Artrell v. Lusk, 73 So. 855; Williams v. Luckett, 26 So. 796; Agnew v. McElroy, 10 S. M. 552.

Where the state brought suit and recovered judgment for timber cut — it is not estopped to sue for the cutting of timber subsequently to such judgment.

Robertson v. Weston Lumber Company, 87 So. 121.

When a writ of replevin was issued for certain goods and recovered; later the plaintiff sued for the remainder of the property not replevied. Under the circumstances the plaintiff is not estopped from bringing suit in trover for such property as was not taken under the writ of replevin.

Read Murdock Company v. Ferris, 112 Mich. 693; Farwell v. Myers, 64 Mich. 234.

If one enters upon the land of another and cuts trees thereon, the owner of the land and of the trees has an election at common law to sue in trover and conversion and trespass de bonis asportatis for the value of the trees, or in trespass quare causum fregit for injury to the freeholder, the land, or the possession of it. He may also sue in replevin for the particular logs or timber removed.

17 R.C.L., page 1106.


On March 20, 1923, Mrs. S.D. White sold and conveyed to the Mitchell Lumber Company all the pine timber on a described forty acres of land in Winston county, together with a period of seven years, and all the necessary rights of way, for the removal of said timber. Soon thereafter the lumber company entered upon the lands, and, according to the testimony of appellants, cut therefrom about thirty per cent. of the merchantable timber, and left the remaining timber for a later cutting. The testimony in behalf of appellee would show, or tend to show, that the lumber company at the time mentioned cut all the merchantable timber then on the land. The timber deed to the lumber company had been promptly recorded.

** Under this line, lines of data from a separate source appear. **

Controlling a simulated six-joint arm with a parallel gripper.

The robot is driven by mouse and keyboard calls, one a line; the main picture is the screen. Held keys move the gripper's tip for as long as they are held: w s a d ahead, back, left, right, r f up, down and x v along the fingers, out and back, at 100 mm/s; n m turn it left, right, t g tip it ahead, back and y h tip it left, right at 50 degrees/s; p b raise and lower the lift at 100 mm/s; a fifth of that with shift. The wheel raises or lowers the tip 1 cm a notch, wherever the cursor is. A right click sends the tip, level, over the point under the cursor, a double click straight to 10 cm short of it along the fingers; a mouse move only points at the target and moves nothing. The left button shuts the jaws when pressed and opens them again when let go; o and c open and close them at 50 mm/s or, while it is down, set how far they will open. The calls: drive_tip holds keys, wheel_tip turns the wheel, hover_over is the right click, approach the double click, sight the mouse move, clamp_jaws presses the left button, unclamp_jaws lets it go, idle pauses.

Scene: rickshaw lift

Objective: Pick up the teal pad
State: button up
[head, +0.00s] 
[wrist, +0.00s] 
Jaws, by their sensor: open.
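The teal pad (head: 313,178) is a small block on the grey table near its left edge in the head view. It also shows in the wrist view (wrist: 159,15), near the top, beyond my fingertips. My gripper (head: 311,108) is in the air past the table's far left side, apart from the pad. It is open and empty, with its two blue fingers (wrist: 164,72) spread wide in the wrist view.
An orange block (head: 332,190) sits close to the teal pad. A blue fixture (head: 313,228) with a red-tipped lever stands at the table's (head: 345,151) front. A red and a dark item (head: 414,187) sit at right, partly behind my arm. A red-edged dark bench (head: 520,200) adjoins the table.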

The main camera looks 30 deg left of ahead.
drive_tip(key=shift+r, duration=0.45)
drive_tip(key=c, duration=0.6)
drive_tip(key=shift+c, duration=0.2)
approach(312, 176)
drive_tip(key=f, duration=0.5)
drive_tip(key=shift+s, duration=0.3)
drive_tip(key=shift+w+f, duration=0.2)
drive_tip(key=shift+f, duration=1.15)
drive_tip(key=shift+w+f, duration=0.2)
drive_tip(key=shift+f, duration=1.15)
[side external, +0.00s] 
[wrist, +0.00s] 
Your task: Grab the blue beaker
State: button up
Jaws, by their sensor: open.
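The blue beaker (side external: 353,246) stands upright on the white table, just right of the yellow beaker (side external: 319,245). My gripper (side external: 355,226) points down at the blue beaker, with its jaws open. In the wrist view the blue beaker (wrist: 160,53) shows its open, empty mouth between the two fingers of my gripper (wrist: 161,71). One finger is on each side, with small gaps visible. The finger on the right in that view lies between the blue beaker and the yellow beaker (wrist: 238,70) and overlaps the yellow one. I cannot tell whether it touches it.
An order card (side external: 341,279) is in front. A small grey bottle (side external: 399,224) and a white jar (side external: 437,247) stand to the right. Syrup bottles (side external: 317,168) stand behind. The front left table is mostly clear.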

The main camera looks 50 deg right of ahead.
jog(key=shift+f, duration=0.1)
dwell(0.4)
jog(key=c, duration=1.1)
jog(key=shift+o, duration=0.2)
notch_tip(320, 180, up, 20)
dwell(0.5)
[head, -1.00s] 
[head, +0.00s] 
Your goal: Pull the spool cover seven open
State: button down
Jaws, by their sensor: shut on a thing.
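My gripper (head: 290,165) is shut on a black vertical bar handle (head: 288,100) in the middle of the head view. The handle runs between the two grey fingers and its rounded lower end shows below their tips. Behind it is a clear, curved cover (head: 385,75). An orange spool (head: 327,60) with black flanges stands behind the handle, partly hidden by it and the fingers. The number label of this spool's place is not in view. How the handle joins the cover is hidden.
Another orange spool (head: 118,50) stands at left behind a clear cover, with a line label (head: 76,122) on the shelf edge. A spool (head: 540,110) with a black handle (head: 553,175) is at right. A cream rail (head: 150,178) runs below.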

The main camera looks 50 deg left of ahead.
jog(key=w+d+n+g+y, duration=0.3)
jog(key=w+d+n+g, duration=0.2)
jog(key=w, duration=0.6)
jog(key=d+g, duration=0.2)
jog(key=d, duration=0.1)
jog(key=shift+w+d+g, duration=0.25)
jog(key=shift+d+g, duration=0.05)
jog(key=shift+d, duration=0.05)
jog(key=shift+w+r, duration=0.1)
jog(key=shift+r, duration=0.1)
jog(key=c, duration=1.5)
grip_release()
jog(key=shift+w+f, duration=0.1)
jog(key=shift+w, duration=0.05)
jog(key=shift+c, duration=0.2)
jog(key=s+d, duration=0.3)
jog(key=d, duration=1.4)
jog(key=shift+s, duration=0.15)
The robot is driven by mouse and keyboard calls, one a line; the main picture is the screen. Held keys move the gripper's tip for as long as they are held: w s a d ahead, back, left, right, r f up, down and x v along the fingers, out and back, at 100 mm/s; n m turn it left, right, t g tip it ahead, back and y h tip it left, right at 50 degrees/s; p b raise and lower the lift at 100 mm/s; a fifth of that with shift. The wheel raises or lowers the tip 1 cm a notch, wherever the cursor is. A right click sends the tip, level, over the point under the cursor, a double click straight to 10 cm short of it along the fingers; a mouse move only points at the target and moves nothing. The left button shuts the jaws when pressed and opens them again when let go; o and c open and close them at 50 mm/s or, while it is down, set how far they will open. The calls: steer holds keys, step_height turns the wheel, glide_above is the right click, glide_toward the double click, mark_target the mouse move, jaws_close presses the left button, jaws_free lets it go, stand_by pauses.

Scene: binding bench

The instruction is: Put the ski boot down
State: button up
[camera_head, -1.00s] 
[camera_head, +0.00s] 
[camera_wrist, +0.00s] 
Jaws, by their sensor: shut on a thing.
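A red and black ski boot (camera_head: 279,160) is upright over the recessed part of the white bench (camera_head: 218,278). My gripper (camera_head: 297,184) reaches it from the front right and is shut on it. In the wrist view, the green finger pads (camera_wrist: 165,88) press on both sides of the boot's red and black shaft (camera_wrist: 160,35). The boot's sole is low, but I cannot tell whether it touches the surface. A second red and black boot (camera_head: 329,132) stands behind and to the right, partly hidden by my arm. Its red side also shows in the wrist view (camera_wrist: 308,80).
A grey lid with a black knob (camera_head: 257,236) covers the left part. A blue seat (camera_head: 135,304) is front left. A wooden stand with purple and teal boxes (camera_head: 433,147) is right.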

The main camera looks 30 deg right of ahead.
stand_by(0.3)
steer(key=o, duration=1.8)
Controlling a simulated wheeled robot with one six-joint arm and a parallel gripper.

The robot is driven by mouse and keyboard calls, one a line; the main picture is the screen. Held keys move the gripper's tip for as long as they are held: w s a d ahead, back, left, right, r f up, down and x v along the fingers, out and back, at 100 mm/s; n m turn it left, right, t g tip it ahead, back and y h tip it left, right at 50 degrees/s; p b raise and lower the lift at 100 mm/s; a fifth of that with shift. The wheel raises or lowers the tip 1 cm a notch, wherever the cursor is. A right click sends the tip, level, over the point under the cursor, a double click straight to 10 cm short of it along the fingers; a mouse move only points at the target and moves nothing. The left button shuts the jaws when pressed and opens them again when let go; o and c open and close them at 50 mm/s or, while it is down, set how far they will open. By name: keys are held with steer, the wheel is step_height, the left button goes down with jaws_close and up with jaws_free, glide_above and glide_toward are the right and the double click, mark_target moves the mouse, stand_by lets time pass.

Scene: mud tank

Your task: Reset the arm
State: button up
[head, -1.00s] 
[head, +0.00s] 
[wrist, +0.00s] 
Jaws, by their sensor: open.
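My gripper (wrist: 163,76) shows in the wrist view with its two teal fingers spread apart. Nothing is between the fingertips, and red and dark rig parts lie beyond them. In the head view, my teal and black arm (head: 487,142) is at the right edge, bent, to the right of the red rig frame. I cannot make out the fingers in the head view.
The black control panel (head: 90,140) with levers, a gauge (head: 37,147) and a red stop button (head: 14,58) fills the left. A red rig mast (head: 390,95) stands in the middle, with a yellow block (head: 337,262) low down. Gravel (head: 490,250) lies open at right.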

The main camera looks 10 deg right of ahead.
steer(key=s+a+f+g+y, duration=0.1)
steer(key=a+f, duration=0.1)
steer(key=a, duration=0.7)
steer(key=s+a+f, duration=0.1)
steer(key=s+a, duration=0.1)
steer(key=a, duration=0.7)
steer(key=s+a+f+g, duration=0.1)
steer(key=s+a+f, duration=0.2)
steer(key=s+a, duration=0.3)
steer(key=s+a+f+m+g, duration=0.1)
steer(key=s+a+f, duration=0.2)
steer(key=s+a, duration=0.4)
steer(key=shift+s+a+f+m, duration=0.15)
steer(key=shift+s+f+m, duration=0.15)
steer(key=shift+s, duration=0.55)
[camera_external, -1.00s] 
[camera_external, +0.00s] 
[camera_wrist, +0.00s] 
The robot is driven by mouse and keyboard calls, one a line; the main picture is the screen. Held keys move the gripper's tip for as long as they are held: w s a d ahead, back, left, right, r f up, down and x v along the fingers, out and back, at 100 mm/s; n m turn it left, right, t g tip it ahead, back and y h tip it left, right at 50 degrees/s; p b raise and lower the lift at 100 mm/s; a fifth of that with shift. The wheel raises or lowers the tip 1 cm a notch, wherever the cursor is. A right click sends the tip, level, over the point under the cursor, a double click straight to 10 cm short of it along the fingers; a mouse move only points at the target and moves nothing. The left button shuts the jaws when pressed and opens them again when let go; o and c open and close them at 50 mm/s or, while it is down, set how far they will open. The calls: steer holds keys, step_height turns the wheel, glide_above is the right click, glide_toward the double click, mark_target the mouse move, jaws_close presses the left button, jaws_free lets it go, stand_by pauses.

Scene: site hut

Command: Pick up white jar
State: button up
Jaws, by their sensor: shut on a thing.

On January 24, 1925, Mrs. White conveyed the lands, on which the timber was located, to L.E. Hisaw, and on October 11, 1928, Hishaw conveyed said land to appellee. Neither of said deeds contained any reservation in regard to timber. On the 1st day of February, 1926, the Mitchell Lumber Company made a deed of conveyance of all their sawmill machinery and of all their timber and timber rights to appellants, in pursuance of which deed appellants in 1929 entered upon the forty-acre tract, first above mentioned, and proceeded to cut and remove therefrom all the remainder of the mercantable pine timber then on said forty.

Immediately upon the beginning of said cutting in 1929, appellee protested to appellants, and claimed as a ground therefor that all the merchandise timber had been cut and removed on the first cutting, and that the timber on the land at the second proposed cutting was that which had grown to a merchantable size and quality since the first cutting, and hence was not within the operation of the said timber deed. Appellants nevertheless proceeded, and, when about six thousand feet of said timber had been cut and removed to appellants' mill, appellee made affidavit and procured the issuance of a writ of replevin for said six thousand feet, it appearing that, at the time of the affidavit in replevin, the six thousand feet had been put through the saw and had been converted into lumber. The case in replevin was tried in the justice court, and was thence appealed to and tried de novo in the circuit court, wherein there was a jury and verdict for the defendants therein, appellants here, and there was no appeal from the judgment in the circuit court entered in pursuance to the said verdict.

Appellants did not await the outcome of the replevin suit, but continued, without actual interruption, upon the said second cutting, and soon completed the work of removing all the remaining merchantable pine timber from the land. The amount removed, according to the finding of the chancellor, was fifty thousand feet, including the six thousand feet already mentioned. After the judgment in replevin, and after the completion of the second cutting, appellee filed suit in the chancery court to recover the value of all the timber removed from the land by appellants during the year 1929. Appellants, without raising any question as to the proper cognizance of said suit in a chancery court, answered the bill, and, as allowed by statute, inserted in their answer as one of their defenses the plea that the issues presented by said bill in chancery had been concluded and had become res adjudicata by the judgment in the replevin suit. The chancellor in his decree recognized and gave effect to the judgment in replevin, but only so far as concerned six thousand feet out of the total of fifty thousand feet found by him to have been wrongfully removed from the land, and he gave a decree in favor of appellee for the value of the balance of forty-four thousand feet.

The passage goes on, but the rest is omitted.